— MATERIAL TO PROCESS —
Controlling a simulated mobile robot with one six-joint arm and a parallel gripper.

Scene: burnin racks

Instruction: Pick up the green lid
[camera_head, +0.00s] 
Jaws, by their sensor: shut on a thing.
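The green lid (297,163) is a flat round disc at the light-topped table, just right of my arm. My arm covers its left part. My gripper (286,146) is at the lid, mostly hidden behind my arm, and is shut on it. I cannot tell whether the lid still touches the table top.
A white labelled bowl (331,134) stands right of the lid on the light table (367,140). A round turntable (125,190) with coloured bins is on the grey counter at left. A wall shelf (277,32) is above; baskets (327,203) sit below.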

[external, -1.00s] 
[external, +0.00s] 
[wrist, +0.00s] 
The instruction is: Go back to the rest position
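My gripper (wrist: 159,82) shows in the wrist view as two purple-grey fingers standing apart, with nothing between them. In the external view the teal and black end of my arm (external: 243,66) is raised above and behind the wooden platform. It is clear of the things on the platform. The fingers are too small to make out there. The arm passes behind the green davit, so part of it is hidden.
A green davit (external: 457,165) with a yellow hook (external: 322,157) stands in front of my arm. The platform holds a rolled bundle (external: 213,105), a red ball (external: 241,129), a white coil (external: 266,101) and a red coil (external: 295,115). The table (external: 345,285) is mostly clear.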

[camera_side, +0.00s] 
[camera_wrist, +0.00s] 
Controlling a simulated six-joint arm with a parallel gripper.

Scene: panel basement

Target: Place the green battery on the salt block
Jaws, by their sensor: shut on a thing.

— STATED PROBLEM —
Look through the data above. Each line containing the word "simulated" needs to be copied.

— OUTPUT OF THE EXERCISE —
Controlling a simulated mobile robot with one six-joint arm and a parallel gripper.
Controlling a simulated six-joint arm with a parallel gripper.

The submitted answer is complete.